Few are surprised by the comebacks. Though they come from different backgrounds, a similar fire burns inside both men.

It's a necessary fire, especially necessary in their profession. Without it, they probably don't propel themselves off that wall. Without it, they probably don't light a similar fire under their players. And make no mistake, one of the things Gruden and Del Rio do best is light fires under players.

Del Rio did it even when he was a player during a career that spanned 11 seasons as a linebacker for four teams.

"I remember Jack as a player," said former Dolphins coach and Pro Football Hall of Fame member Don Shula. "What sticks out in my mind was that he was such a fiery guy, an intense guy. Jon Gruden is the same way. He's very energetic, very emotional, and it shows. He's been very good over the years at firing up his players."

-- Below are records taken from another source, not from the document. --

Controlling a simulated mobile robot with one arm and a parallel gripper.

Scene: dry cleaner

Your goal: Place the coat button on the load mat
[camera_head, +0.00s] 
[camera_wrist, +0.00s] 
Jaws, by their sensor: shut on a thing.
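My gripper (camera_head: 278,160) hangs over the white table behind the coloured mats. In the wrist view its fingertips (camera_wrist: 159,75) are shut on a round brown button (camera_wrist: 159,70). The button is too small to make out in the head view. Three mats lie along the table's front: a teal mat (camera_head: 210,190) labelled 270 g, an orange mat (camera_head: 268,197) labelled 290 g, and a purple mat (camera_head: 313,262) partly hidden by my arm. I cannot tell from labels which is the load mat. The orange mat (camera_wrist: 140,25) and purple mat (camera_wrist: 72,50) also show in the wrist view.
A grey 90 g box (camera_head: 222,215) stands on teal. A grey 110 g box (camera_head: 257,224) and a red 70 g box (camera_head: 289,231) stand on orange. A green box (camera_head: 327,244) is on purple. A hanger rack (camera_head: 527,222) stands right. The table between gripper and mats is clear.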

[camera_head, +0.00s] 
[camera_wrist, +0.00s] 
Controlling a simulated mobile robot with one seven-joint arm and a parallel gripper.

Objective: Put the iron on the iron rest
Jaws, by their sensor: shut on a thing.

Gruden doesn't have a playing career to fall back on like Del Rio - not unless you count his days as a backup quarterback at the University of Dayton, which no one does.

What does count were the years he spent paying his dues, running errands and working as an assistant for George Seifert, Paul Hackett and Mike Holmgren, all of them direct descendants of Bill Walsh, the father of the West Coast offense. More than anything, those experiences have molded Gruden into the coach he is today.

"He's one of the best offensive minds in the NFL," said ESPN reporter and author Sal Paolantonio, whose latest work is "The Paolantonio Report: The Most Overrated & Underrated Players, Teams, Coaches & Moments in NFL History."

"He's taken what he learned from Bill Walsh through Mike Holmgren and he's put his own stamp on it. I think that's what separates him from Jack Del Rio," Paolantonio said. "Jack Del Rio doesn't have a signature scheme. He runs the Cover 2 and does a lot of what Bud Carson did and what Monte Kiffin does. But he hasn't put his own stamp on it the way Jon Gruden has with the West Coast offense."

Gruden also has won a Super Bowl. Del Rio can't lay claim to having done that either. Beyond that, though, there may not be much that does separate the two. Not, at least, according to The Sporting News.

In a recent evaluation of the NFL's 32 head coaches, Gruden placed 13th. Del Rio, for his passion, motivational skills and knowledge of defensive schemes, placed 15th, with Carolina's John Fox stuck between them.

That Del Rio placed at all is due in large part to former Bucs coach Tony Dungy. When he was defensive coordinator at Minnesota, Dungy put the coaching bug in Del Rio's ear.

Several years later, Mike Ditka, then the coach of the New Orleans Saints, gave Del Rio his first coaching job. He started as a strength and conditioning coach. Then, after one year, Ditka made him the linebackers coach.

From there, Del Rio moved quickly through the ranks. After brief stints as an assistant with the Ravens and Panthers, he became head coach of the Jaguars following the 2002 season.

"It doesn't surprise me at all that he's a head coach," said Kiffin, who coached Del Rio as a player during his time as a linebackers coach at Minnesota. "I mean, sometimes you have that feeling about guys, and he was one of those coach-on-the-field types.

"He was really smart, and he could run the whole team out there. I knew he didn't want to be a high school coach. But he made the commitment here, and I'm not sure I've seen a guy go through the system so fast."

Gruden can't lay claim to such a rapid rise. Though he was only 35 years old when he got his first NFL head coaching gig, he spent 10 years doing the grunt work of an assistant before getting his shot.

Paolantonio says those were years well spent. He says Gruden learned during his formative years as a coach how to make a system work even when you don't have players who ideally fit it.

"When he was a coordinator in Philadelphia, his offense was built around Ricky Watters, a dominant running back," Paolantonio said. "When he got to Oakland, he had [quarterback] Rich Gannon, and when he got to Tampa he adjusted again."

The adjustment he made in Tampa might have been the most difficult. He didn't have a mobile quarterback like Gannon or a dominant running back like Watters. Still, he won - a Super Bowl.

He has yet to win consistently, though. Gruden's record as Bucs coach stands at 46-45 including playoffs, which he's reached just twice in his five seasons as the Bucs coach.

Del Rio, meanwhile, has reached the playoffs once in four seasons as the Jaguars coach. His 38-33 record aside, that's why he started this season sitting on the hot seat. Next to Gruden.

They're still there. All of a sudden, though, that seat seems a little cooler. A few victories will do that.

Injuries to key players threaten to derail both teams, however. The Jaguars come into today's game without their best quarterback, the Bucs without their best running back or fullback.

Ask them about those injuries and both coaches just shrug.

It's like the heat they feel on occasion. It's all part of the game.